- Do you find it difficult to go when there's someone else in the stall right next to you?
- What if you're the only two in there?
- If you're finished at the same time as another person in the room, do you wait for them to wash their hands and leave before you go out?
- Do you fold, or crumple? Or even wad? Or air dry?
- Do you use a paper towell to turn off the water and open the door?
- Do you say anything to the person that has the same bathroom schedule as you that you know doesn't wash their hands? If you have, how did you do it? Do you ever think about all the things they touch besides the bathroom door handle that you use a paper towell to open?
Oh, and you actually get more germs by putting a nest on the seat versus just your cheeks. (I saw this on The View, so it must be true.) This is because your cheeks don't get near your face, so it's okay if they touch the seat. By just getting your hands near the seat, you're doing worse than just sitting. I think the only excuse for touching it is if there are droplets. In that case, I would just go to a different stall, but if you are so attached to your stall, I guess it would be okay to mop them up with a wad of tissue. The other useful information from that episode was that it is more sanitary to dry your hands on your pants than with one of those blowers. I hate those things.

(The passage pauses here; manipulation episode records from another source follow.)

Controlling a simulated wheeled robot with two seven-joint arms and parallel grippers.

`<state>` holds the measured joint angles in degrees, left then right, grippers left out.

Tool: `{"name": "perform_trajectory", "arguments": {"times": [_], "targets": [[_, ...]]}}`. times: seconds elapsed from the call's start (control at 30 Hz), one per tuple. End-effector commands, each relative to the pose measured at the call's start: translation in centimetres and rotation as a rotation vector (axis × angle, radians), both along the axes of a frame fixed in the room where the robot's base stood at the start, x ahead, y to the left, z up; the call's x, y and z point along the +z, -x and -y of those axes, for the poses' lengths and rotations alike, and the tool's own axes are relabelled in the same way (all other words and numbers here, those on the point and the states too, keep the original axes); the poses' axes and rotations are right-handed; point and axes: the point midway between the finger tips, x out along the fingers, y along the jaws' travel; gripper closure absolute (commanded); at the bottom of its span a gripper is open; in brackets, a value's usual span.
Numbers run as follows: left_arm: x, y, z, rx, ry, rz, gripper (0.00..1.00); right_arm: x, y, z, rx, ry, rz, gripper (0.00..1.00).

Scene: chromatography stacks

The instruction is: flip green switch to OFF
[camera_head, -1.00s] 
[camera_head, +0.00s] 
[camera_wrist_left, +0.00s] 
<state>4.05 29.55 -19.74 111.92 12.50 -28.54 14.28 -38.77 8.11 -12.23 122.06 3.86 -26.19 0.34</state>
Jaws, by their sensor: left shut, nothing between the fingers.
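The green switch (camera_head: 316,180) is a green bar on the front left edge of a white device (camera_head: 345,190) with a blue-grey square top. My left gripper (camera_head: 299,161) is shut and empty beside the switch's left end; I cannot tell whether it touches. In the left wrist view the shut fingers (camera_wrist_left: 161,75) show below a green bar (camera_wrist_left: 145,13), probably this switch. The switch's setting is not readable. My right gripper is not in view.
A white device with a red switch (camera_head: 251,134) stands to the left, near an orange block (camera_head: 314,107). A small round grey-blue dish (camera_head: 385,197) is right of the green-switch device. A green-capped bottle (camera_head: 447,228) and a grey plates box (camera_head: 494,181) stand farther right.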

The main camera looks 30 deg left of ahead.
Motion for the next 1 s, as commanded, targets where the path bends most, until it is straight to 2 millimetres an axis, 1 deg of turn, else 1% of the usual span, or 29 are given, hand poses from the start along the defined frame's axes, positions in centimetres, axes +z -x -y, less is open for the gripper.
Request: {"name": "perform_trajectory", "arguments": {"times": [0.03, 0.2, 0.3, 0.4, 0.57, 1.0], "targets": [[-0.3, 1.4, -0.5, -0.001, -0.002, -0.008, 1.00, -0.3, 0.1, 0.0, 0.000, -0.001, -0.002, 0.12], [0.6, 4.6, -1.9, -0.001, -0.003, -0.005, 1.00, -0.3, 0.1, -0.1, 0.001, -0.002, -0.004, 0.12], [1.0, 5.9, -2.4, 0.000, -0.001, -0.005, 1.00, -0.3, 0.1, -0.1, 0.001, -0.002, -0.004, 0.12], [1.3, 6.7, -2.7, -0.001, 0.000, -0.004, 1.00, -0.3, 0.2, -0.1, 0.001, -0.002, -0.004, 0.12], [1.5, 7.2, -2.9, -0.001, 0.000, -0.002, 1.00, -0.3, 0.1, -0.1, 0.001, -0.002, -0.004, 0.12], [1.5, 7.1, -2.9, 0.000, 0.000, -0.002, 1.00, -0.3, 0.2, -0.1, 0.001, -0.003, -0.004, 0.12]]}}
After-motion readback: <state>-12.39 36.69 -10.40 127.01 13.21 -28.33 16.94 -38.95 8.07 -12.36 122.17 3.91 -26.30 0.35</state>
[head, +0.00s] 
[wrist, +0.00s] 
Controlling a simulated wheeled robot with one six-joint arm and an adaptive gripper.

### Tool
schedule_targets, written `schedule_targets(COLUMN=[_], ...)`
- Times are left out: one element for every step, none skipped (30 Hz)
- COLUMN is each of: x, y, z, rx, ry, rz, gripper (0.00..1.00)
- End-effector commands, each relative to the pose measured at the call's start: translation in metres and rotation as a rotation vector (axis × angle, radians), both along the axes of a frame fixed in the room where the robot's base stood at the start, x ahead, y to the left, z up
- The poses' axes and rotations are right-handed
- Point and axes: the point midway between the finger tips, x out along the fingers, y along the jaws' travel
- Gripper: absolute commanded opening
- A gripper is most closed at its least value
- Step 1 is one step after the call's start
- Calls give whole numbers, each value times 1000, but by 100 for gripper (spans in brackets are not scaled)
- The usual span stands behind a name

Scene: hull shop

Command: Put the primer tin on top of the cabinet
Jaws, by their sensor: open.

I skinned my knee on Sunday. And the top of my foot. It would have been perfect if I had been going for the look of brother M's ex girlfriend, the eighties punk ripped tights, fishnets, to be exact. (I still remember those holey tights, one of the few memories I have from Fairbanks. She had a buzzed head and wore combat-ish boots. I guess it was more early nineties.) Needless to say, I had to dispose of the above referenced fishnets. For those graceful souls who haven't skinned their knees since the fourth grade, it hurts. Bad.